--- START RECORDS FOR THIS TASK ---

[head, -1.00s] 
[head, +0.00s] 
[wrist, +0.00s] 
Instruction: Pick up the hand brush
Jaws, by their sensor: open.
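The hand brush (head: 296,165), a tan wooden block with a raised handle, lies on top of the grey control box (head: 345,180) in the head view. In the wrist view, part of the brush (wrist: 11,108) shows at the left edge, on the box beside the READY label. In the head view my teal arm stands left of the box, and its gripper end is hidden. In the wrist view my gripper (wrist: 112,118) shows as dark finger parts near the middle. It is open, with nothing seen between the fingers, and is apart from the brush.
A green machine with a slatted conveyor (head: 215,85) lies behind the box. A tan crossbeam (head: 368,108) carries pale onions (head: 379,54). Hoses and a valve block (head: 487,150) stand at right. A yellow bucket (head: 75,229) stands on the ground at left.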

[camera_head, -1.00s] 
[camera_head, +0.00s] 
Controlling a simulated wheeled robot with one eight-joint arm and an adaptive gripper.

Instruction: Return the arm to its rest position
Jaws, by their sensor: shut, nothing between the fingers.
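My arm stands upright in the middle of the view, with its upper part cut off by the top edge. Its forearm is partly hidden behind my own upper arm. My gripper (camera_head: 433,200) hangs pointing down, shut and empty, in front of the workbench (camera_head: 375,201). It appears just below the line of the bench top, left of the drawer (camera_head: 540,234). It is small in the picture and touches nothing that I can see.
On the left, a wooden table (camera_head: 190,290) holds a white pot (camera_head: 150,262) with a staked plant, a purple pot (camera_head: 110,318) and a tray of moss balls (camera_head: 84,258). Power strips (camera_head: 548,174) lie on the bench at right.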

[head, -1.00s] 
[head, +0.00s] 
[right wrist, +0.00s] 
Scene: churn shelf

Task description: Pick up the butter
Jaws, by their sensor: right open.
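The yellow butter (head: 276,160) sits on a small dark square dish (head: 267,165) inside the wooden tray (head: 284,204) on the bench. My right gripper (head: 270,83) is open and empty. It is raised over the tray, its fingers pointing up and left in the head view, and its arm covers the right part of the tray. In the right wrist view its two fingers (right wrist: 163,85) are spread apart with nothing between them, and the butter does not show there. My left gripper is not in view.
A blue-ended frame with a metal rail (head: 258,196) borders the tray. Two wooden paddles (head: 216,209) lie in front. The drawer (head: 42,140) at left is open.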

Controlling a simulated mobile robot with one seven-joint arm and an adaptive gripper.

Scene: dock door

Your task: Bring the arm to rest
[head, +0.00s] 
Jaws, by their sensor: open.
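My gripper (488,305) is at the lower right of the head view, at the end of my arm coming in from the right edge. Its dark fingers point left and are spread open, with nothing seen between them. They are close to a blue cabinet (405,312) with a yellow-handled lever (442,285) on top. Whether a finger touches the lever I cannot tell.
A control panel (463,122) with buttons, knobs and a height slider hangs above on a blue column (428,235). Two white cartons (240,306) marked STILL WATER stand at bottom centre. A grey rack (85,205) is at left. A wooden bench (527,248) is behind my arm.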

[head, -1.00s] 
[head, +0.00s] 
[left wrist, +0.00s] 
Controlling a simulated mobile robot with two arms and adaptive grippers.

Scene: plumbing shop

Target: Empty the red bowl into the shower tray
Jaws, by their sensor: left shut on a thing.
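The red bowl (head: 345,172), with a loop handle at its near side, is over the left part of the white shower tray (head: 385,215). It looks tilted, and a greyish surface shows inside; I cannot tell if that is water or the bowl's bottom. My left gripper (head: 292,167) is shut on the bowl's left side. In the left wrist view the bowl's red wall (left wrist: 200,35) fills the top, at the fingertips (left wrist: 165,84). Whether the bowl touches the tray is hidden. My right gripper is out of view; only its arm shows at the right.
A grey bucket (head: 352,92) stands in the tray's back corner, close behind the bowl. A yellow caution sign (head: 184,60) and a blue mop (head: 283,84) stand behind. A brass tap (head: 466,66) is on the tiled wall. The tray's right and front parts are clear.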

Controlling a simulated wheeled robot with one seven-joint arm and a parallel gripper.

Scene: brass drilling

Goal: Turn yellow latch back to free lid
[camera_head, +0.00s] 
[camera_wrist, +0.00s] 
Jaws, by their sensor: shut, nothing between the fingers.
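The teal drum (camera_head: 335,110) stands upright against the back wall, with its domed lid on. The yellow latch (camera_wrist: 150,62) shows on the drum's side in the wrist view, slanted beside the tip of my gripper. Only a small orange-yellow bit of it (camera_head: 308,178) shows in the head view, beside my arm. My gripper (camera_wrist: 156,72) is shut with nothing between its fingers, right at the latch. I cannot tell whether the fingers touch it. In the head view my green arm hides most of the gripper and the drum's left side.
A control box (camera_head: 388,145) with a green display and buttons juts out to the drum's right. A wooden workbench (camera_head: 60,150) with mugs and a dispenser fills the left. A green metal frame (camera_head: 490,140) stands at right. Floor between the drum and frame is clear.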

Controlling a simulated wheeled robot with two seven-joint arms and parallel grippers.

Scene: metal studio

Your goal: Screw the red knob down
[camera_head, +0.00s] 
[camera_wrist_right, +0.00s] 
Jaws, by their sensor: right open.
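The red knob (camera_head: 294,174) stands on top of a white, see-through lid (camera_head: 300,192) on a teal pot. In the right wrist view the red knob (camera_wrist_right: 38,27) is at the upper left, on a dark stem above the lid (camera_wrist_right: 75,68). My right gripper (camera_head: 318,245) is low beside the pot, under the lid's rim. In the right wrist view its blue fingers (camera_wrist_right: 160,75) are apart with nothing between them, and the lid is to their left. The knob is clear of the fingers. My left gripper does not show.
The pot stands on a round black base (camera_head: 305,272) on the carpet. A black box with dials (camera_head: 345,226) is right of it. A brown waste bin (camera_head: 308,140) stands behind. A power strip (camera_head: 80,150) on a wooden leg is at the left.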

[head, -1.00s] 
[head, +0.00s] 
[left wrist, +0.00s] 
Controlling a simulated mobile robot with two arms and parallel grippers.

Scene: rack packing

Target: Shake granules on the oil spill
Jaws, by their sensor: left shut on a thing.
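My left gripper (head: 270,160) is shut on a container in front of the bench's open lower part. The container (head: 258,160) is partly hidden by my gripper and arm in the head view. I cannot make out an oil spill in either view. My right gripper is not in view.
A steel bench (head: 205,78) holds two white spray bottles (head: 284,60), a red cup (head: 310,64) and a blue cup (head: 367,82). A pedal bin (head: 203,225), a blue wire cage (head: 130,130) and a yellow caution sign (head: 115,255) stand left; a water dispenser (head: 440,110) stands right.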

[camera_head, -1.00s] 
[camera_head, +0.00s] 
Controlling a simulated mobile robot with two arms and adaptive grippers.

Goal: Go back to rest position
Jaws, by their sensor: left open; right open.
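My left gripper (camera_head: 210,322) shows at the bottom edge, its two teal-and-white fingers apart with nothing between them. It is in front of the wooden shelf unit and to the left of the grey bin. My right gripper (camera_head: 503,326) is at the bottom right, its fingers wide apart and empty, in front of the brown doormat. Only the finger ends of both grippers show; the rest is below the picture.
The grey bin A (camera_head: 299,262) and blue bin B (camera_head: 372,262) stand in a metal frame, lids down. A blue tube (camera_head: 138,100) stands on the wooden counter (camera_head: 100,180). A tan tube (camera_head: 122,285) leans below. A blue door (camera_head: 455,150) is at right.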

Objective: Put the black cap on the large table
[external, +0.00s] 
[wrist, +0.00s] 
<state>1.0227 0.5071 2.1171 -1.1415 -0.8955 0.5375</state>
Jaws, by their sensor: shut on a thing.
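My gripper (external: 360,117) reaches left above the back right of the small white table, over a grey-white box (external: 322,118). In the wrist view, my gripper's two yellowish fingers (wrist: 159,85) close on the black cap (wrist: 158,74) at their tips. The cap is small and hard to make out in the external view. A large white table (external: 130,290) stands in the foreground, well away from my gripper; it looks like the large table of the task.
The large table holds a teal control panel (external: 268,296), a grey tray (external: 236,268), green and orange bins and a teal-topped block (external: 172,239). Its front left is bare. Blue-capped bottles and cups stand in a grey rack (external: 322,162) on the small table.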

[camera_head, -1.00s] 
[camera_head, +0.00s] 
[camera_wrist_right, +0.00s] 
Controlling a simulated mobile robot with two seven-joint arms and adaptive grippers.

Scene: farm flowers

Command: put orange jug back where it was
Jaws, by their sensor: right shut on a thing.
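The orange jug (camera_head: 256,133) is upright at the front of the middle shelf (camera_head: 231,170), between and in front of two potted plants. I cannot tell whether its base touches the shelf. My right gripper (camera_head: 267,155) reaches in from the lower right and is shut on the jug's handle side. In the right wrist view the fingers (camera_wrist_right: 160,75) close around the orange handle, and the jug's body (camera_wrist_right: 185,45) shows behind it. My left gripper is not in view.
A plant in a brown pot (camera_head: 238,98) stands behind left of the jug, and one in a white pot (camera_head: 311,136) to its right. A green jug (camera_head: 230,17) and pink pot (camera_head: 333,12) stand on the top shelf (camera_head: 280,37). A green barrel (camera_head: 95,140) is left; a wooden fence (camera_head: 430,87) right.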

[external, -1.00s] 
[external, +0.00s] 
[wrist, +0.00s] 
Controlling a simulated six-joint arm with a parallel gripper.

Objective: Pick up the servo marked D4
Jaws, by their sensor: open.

--- END RECORDS FOR THIS TASK ---

• **TASK DETAILS**
Go back over the listing above and copy exactly the lines that begin at the line with "Scene: farm flowers" and stop after the line with "Command: put orange jug back where it was"; leave out every other line.

• **RESPONSE TO THE EXERCISE**
Scene: farm flowers

Command: put orange jug back where it was

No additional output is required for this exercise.